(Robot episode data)
☆ ☆ ☆ ☆ ☆ ☆ ☆
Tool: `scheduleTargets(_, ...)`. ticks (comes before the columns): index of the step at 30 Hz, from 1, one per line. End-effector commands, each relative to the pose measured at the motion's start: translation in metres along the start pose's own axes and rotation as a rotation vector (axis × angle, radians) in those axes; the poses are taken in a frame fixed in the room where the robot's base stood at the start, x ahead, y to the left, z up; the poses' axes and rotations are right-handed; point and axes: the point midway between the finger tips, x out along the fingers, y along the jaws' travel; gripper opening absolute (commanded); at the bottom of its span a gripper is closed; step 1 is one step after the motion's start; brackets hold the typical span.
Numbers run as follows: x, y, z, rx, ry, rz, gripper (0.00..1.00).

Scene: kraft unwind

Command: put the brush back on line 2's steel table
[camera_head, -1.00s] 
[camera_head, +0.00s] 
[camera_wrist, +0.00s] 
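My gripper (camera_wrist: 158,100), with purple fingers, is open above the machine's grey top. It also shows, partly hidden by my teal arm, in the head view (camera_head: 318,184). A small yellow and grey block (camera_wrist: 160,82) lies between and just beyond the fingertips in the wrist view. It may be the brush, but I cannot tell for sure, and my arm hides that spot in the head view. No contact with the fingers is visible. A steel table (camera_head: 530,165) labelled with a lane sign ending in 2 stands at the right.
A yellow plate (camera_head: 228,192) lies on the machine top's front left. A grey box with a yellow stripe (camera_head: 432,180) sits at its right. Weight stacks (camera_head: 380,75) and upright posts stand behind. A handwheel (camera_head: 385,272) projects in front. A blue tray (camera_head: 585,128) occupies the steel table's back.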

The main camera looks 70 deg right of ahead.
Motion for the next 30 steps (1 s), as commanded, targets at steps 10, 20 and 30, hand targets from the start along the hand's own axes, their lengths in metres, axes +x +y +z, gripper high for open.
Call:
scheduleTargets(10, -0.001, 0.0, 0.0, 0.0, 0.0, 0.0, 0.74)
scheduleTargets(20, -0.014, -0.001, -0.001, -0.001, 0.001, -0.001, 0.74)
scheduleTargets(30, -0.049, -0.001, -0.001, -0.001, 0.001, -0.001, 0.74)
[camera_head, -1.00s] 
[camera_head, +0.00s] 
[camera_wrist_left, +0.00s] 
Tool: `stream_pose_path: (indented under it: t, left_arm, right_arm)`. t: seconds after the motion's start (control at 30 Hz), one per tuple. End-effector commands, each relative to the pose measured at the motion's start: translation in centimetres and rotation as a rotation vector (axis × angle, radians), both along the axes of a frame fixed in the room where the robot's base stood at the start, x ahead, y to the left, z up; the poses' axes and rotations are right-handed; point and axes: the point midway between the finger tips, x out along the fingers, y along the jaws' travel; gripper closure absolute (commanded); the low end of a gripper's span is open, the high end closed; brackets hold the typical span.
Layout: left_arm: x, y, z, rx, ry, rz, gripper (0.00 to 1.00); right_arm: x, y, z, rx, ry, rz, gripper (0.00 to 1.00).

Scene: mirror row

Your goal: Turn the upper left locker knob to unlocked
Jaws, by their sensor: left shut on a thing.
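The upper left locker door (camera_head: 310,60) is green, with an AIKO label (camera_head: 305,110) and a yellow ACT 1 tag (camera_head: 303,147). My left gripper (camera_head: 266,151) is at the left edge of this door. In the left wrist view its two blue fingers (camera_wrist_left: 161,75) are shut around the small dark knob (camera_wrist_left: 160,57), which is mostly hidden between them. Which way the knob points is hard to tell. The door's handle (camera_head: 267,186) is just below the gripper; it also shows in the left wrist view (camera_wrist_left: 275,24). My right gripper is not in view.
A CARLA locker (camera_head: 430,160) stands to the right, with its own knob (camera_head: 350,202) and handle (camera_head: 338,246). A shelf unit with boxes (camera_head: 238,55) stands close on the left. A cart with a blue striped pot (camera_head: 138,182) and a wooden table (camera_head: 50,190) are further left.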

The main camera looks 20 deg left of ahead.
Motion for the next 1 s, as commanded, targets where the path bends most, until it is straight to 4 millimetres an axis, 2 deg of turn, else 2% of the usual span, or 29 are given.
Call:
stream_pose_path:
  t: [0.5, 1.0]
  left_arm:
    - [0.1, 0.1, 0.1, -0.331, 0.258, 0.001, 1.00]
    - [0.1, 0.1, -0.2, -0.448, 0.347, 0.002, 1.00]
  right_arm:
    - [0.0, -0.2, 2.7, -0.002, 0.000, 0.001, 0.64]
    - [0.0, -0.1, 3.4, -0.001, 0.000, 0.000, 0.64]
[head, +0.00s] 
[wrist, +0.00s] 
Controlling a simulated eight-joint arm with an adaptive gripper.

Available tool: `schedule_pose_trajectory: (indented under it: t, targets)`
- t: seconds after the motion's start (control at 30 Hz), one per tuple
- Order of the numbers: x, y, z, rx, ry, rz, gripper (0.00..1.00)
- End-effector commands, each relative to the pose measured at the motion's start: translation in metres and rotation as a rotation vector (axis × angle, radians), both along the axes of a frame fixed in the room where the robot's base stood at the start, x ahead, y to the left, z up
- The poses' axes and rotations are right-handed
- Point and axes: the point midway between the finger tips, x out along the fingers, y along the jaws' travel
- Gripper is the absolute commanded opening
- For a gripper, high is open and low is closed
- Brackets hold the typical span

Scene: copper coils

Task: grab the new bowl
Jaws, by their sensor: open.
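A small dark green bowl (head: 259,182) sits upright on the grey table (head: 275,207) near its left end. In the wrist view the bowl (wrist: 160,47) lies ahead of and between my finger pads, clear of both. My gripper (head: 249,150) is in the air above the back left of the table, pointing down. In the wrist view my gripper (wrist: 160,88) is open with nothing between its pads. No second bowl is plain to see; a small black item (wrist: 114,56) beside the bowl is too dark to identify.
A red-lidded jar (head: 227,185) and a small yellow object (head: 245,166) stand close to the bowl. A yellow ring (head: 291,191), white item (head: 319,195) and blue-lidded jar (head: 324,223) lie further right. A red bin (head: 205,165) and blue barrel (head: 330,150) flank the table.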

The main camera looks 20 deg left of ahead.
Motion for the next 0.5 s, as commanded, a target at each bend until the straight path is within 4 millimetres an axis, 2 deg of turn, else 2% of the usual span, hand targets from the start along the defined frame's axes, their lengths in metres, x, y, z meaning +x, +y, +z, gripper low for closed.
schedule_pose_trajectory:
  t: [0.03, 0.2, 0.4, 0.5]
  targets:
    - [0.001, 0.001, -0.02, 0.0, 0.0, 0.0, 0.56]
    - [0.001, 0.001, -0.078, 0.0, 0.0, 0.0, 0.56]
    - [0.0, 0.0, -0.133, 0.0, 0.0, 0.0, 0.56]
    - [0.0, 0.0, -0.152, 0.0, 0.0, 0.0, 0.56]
☆ ☆ ☆ ☆ ☆ ☆ ☆
• **PROBLEM DESCRIPTION**: Write out the full listing exactly as given.

• **EXERCISE OUTPUT**:
Tool: `scheduleTargets(_, ...)`. ticks (comes before the columns): index of the step at 30 Hz, from 1, one per line. End-effector commands, each relative to the pose measured at the motion's start: translation in metres along the start pose's own axes and rotation as a rotation vector (axis × angle, radians) in those axes; the poses are taken in a frame fixed in the room where the robot's base stood at the start, x ahead, y to the left, z up; the poses' axes and rotations are right-handed; point and axes: the point midway between the finger tips, x out along the fingers, y along the jaws' travel; gripper opening absolute (commanded); at the bottom of its span a gripper is closed; step 1 is one step after the motion's start; brackets hold the typical span.
Numbers run as follows: x, y, z, rx, ry, rz, gripper (0.00..1.00).

Scene: kraft unwind

Command: put the brush back on line 2's steel table
[camera_head, -1.00s] 
[camera_head, +0.00s] 
[camera_wrist, +0.00s] 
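My gripper (camera_wrist: 158,100), with purple fingers, is open above the machine's grey top. It also shows, partly hidden by my teal arm, in the head view (camera_head: 318,184). A small yellow and grey block (camera_wrist: 160,82) lies between and just beyond the fingertips in the wrist view. It may be the brush, but I cannot tell for sure, and my arm hides that spot in the head view. No contact with the fingers is visible. A steel table (camera_head: 530,165) labelled with a lane sign ending in 2 stands at the right.
A yellow plate (camera_head: 228,192) lies on the machine top's front left. A grey box with a yellow stripe (camera_head: 432,180) sits at its right. Weight stacks (camera_head: 380,75) and upright posts stand behind. A handwheel (camera_head: 385,272) projects in front. A blue tray (camera_head: 585,128) occupies the steel table's back.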

The main camera looks 70 deg right of ahead.
Motion for the next 30 steps (1 s), as commanded, targets at steps 10, 20 and 30, hand targets from the start along the hand's own axes, their lengths in metres, axes +x +y +z, gripper high for open.
Call:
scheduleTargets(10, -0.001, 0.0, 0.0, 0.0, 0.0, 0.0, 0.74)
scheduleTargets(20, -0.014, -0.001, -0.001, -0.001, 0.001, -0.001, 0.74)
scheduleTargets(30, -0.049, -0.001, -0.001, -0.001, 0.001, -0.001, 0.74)
[camera_head, -1.00s] 
[camera_head, +0.00s] 
[camera_wrist_left, +0.00s] 
Tool: `stream_pose_path: (indented under it: t, left_arm, right_arm)`. t: seconds after the motion's start (control at 30 Hz), one per tuple. End-effector commands, each relative to the pose measured at the motion's start: translation in centimetres and rotation as a rotation vector (axis × angle, radians), both along the axes of a frame fixed in the room where the robot's base stood at the start, x ahead, y to the left, z up; the poses' axes and rotations are right-handed; point and axes: the point midway between the finger tips, x out along the fingers, y along the jaws' travel; gripper closure absolute (commanded); the low end of a gripper's span is open, the high end closed; brackets hold the typical span.
Layout: left_arm: x, y, z, rx, ry, rz, gripper (0.00 to 1.00); right_arm: x, y, z, rx, ry, rz, gripper (0.00 to 1.00).

Scene: mirror row

Your goal: Turn the upper left locker knob to unlocked
Jaws, by their sensor: left shut on a thing.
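The upper left locker door (camera_head: 310,60) is green, with an AIKO label (camera_head: 305,110) and a yellow ACT 1 tag (camera_head: 303,147). My left gripper (camera_head: 266,151) is at the left edge of this door. In the left wrist view its two blue fingers (camera_wrist_left: 161,75) are shut around the small dark knob (camera_wrist_left: 160,57), which is mostly hidden between them. Which way the knob points is hard to tell. The door's handle (camera_head: 267,186) is just below the gripper; it also shows in the left wrist view (camera_wrist_left: 275,24). My right gripper is not in view.
A CARLA locker (camera_head: 430,160) stands to the right, with its own knob (camera_head: 350,202) and handle (camera_head: 338,246). A shelf unit with boxes (camera_head: 238,55) stands close on the left. A cart with a blue striped pot (camera_head: 138,182) and a wooden table (camera_head: 50,190) are further left.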

The main camera looks 20 deg left of ahead.
Motion for the next 1 s, as commanded, targets where the path bends most, until it is straight to 4 millimetres an axis, 2 deg of turn, else 2% of the usual span, or 29 are given.
Call:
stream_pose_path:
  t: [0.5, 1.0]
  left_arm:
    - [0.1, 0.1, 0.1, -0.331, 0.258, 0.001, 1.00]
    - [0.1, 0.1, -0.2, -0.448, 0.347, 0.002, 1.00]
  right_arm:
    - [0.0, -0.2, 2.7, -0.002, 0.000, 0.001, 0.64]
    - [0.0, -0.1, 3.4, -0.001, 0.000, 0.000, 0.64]
[head, +0.00s] 
[wrist, +0.00s] 
Controlling a simulated eight-joint arm with an adaptive gripper.

Available tool: `schedule_pose_trajectory: (indented under it: t, targets)`
- t: seconds after the motion's start (control at 30 Hz), one per tuple
- Order of the numbers: x, y, z, rx, ry, rz, gripper (0.00..1.00)
- End-effector commands, each relative to the pose measured at the motion's start: translation in metres and rotation as a rotation vector (axis × angle, radians), both along the axes of a frame fixed in the room where the robot's base stood at the start, x ahead, y to the left, z up
- The poses' axes and rotations are right-handed
- Point and axes: the point midway between the finger tips, x out along the fingers, y along the jaws' travel
- Gripper is the absolute commanded opening
- For a gripper, high is open and low is closed
- Brackets hold the typical span

Scene: copper coils

Task: grab the new bowl
Jaws, by their sensor: open.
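A small dark green bowl (head: 259,182) sits upright on the grey table (head: 275,207) near its left end. In the wrist view the bowl (wrist: 160,47) lies ahead of and between my finger pads, clear of both. My gripper (head: 249,150) is in the air above the back left of the table, pointing down. In the wrist view my gripper (wrist: 160,88) is open with nothing between its pads. No second bowl is plain to see; a small black item (wrist: 114,56) beside the bowl is too dark to identify.
A red-lidded jar (head: 227,185) and a small yellow object (head: 245,166) stand close to the bowl. A yellow ring (head: 291,191), white item (head: 319,195) and blue-lidded jar (head: 324,223) lie further right. A red bin (head: 205,165) and blue barrel (head: 330,150) flank the table.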

The main camera looks 20 deg left of ahead.
Motion for the next 0.5 s, as commanded, a target at each bend until the straight path is within 4 millimetres an axis, 2 deg of turn, else 2% of the usual span, hand targets from the start along the defined frame's axes, their lengths in metres, x, y, z meaning +x, +y, +z, gripper low for closed.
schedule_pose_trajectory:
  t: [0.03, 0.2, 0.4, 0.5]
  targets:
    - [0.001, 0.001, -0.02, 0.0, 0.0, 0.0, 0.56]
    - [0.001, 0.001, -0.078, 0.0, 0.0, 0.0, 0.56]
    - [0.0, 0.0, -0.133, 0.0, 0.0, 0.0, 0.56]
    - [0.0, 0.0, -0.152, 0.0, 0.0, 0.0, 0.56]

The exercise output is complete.